§ Do this: Reproduce exactly, and nothing else, the lines from the one that contains "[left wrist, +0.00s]" through the one that contains "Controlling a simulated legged". Leave the pictures out.

########

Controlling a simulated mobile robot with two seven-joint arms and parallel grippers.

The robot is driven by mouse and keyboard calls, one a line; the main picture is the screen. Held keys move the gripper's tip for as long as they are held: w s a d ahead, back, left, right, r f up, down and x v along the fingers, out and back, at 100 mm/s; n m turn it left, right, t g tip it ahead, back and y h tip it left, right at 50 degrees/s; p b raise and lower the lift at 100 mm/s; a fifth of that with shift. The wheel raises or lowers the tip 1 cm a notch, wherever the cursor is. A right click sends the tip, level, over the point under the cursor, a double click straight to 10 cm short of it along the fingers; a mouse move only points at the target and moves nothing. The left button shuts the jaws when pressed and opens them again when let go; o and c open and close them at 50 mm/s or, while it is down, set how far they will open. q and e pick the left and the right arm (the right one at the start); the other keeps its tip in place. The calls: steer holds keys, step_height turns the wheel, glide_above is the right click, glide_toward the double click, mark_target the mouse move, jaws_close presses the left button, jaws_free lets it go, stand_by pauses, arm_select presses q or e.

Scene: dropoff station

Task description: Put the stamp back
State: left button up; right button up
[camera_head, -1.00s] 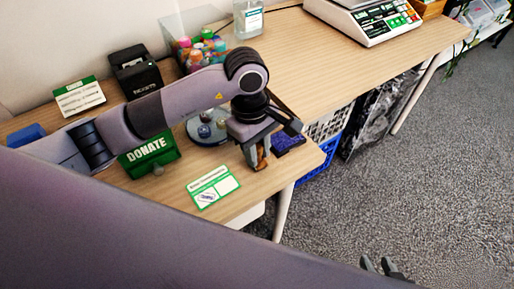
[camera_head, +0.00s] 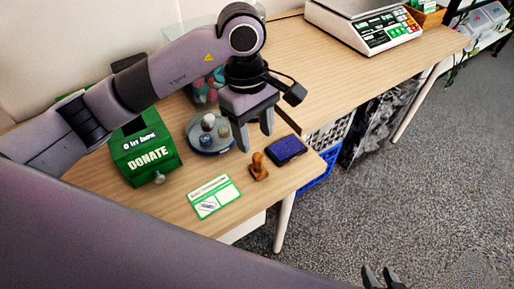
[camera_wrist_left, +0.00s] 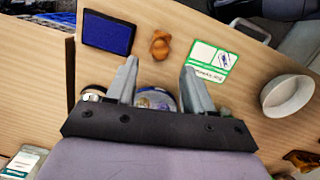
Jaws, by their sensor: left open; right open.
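The brown wooden stamp (camera_head: 259,166) stands on the table between the dark blue ink pad (camera_head: 285,150) and the green-and-white card (camera_head: 214,196). The card bears a bluish mark. My left gripper (camera_head: 255,143) is open and empty, above and behind the stamp. In the left wrist view the stamp (camera_wrist_left: 160,45) shows just beyond the gap between the open fingertips (camera_wrist_left: 160,66), apart from them, with the ink pad (camera_wrist_left: 108,33) to its left and the card (camera_wrist_left: 211,60) to its right. My right gripper (camera_head: 382,278) is open and empty at the bottom edge, over the floor.
A scale (camera_head: 372,22) stands at the back right. The table's front edge lies close to the card and pad.

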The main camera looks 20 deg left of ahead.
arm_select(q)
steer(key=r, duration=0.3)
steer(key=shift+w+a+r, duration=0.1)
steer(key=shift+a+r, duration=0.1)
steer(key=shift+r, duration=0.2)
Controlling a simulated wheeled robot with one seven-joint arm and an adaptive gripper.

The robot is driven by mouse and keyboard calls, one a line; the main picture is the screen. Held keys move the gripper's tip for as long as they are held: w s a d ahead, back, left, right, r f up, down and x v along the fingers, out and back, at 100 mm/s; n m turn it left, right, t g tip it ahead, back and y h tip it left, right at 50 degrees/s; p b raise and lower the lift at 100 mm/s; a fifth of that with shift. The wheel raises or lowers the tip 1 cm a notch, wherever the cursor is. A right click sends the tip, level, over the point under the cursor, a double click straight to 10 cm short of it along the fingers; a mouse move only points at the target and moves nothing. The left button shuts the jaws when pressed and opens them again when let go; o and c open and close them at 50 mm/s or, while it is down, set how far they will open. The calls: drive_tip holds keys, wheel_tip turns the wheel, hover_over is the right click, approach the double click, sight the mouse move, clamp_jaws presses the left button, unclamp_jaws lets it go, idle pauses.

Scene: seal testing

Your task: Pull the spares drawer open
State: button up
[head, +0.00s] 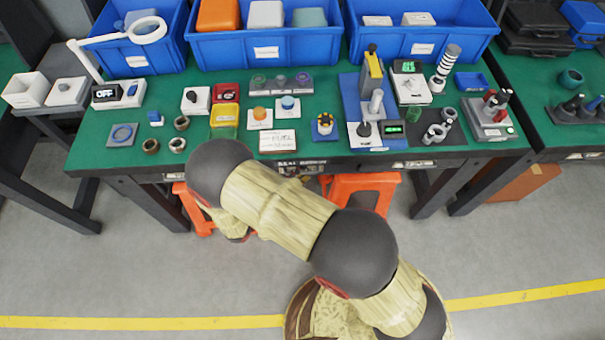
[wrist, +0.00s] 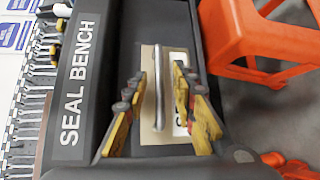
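The drawer front (wrist: 150,138) is a beige panel under the bench edge in the wrist view. Its label (wrist: 183,128) is mostly hidden by a finger; only part of a letter like "S" shows. A grey metal bar handle (wrist: 158,88) stands out from the panel. My gripper (wrist: 160,82) is open, with one yellow-and-dark finger on each side of the handle. Gaps show between the handle and both fingers. In the head view my arm hides the gripper and most of the drawer area.
The "SEAL BENCH" edge strip (wrist: 76,85) runs beside the drawer. An orange stool (wrist: 255,40) stands close to the gripper; it also shows under the bench in the head view (head: 362,182). The green bench top (head: 340,92) is crowded with parts. The floor in front is clear.

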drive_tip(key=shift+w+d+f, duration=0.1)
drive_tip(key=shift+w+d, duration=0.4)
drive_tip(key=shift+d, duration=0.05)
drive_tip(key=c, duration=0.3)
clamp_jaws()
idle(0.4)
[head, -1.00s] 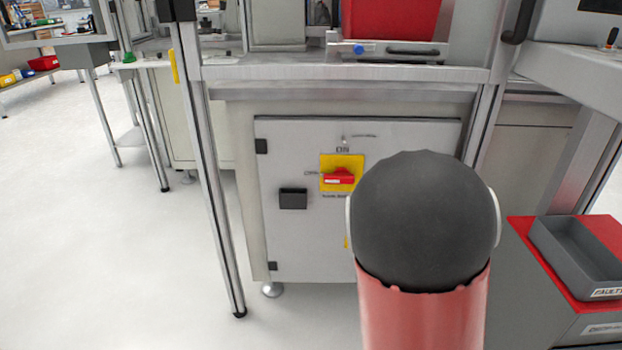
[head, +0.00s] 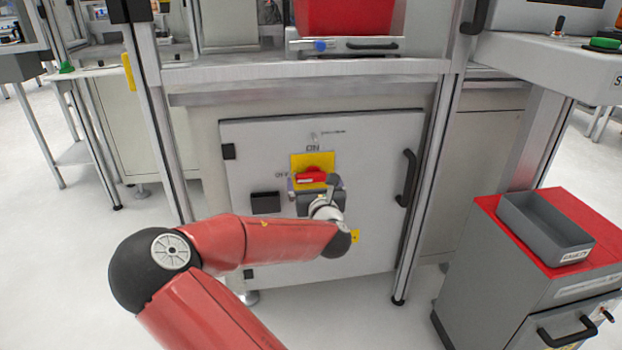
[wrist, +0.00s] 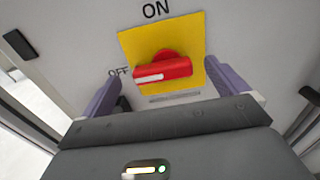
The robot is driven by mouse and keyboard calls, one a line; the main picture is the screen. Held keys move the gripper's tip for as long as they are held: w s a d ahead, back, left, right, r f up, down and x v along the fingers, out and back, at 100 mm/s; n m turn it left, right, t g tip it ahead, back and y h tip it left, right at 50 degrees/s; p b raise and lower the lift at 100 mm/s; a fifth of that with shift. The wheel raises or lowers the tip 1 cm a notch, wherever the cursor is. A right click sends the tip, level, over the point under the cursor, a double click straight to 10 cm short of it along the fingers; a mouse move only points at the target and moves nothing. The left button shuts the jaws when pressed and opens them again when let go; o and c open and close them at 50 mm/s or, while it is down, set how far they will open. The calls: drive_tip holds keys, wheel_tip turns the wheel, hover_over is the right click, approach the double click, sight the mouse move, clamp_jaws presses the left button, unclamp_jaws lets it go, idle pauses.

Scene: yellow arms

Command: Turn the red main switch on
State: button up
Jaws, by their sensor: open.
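The red main switch (head: 311,177) is on a yellow plate (head: 300,160) on the grey cabinet door (head: 370,150). ON is printed above the plate and OFF to its left. The red handle lies roughly horizontal, towards OFF; it also shows in the wrist view (wrist: 165,70). My gripper (head: 316,186) is at the cabinet front, just below and in front of the switch. In the wrist view my gripper (wrist: 162,76) is open, with one purple finger on each side of the handle. I cannot tell whether they touch it.
A black door handle (head: 408,178) is right of the switch, and a dark box (head: 265,202) is to its left. A metal frame post (head: 428,185) stands at right. A grey cart with a red top (head: 487,203) and grey tray (head: 545,228) stands at far right. Floor at left is clear.

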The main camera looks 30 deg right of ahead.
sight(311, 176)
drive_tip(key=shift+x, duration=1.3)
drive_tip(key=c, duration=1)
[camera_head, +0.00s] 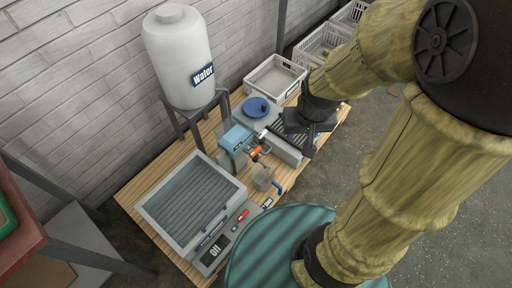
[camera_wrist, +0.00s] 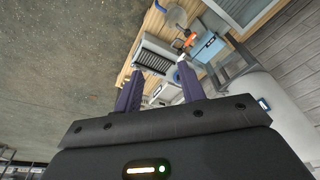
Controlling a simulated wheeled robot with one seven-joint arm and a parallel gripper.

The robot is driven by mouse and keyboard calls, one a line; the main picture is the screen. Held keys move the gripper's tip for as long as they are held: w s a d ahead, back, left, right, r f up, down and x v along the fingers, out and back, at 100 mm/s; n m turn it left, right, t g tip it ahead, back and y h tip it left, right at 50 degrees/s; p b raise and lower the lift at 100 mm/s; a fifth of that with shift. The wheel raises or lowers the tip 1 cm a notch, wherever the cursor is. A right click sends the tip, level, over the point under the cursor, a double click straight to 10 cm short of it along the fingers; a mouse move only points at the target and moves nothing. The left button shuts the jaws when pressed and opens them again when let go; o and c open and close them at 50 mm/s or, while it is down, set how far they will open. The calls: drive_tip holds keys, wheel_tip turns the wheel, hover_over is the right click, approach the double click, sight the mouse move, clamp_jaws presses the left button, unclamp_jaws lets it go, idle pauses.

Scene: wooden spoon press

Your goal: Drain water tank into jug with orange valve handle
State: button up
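A white water tank (camera_head: 182,60) labelled "Water" stands on a dark frame at the back. It also shows in the wrist view (camera_wrist: 252,90), at the right. The orange valve handle (camera_head: 257,152) is beside a blue box (camera_head: 236,137); in the wrist view the orange handle (camera_wrist: 190,40) is beyond the fingertips. A clear jug (camera_head: 263,177) with a blue handle (camera_head: 280,187) stands just in front of the valve. Whether it holds water cannot be told. My gripper (camera_wrist: 160,67) is open, fingers apart and empty, right of the valve, apart from it.
A grey machine with a ribbed plate (camera_head: 192,197) and an "Off" panel (camera_head: 211,252) fills the left of the wooden table (camera_head: 130,193). A blue plate (camera_head: 256,107) and a grey crate (camera_head: 273,80) are at the back right. A teal ribbed round surface (camera_head: 260,245) is at the front.

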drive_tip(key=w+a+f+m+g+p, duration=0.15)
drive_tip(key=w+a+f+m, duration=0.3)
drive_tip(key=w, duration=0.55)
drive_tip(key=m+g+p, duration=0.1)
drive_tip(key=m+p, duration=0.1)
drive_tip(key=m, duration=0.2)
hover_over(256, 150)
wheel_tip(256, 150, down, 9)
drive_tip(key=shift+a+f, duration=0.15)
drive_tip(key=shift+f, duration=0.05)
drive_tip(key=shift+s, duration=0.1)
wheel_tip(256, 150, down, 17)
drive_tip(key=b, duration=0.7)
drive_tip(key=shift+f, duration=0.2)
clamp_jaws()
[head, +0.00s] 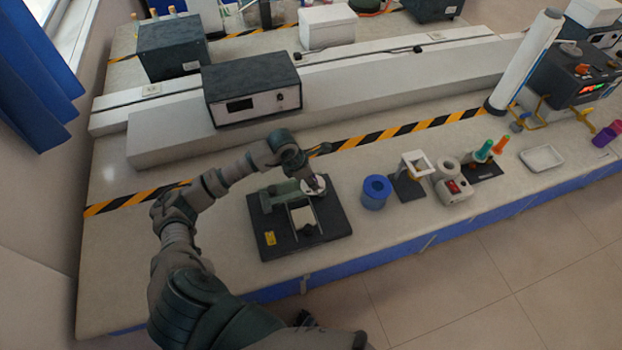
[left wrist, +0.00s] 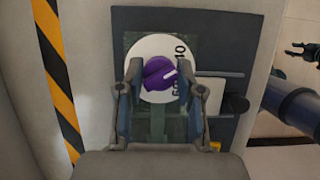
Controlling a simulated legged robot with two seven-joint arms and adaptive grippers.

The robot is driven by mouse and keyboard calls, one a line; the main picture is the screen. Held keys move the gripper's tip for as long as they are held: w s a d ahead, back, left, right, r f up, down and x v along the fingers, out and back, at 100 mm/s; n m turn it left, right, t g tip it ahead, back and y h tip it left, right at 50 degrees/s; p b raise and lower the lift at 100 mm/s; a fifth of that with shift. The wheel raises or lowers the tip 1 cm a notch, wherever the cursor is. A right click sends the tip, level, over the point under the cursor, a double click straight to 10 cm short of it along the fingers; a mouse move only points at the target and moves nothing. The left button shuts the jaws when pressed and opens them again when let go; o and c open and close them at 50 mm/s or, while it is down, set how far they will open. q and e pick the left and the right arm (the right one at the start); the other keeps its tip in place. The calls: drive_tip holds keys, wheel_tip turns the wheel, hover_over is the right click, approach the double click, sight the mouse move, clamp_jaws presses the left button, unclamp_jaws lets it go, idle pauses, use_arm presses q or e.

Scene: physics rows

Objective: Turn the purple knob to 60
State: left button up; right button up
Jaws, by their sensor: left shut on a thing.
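In the head view the left gripper (head: 312,180) reaches down over the dial on a black-based device (head: 335,224), hiding most of the knob. My right gripper (left wrist: 303,51) shows small at the right edge, away from the device.
A blue ring-shaped holder (head: 375,193) and a stand with a white square frame (head: 408,187) are right of the device. A black box with a display (head: 252,90) stands behind. The blue bench edge (head: 400,245) runs in front.

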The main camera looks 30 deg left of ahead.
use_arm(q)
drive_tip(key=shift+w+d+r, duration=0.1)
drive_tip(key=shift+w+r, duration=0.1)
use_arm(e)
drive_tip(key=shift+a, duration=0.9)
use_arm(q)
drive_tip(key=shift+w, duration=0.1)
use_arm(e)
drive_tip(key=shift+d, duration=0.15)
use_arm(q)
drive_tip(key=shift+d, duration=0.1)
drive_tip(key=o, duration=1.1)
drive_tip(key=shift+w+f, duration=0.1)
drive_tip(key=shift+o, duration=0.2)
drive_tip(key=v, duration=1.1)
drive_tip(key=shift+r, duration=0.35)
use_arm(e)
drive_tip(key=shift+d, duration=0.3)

########

§ Answer to the exercise:
[left wrist, +0.00s] 
Controlling a simulated legged robot with two seven-joint arms and adaptive grippers.

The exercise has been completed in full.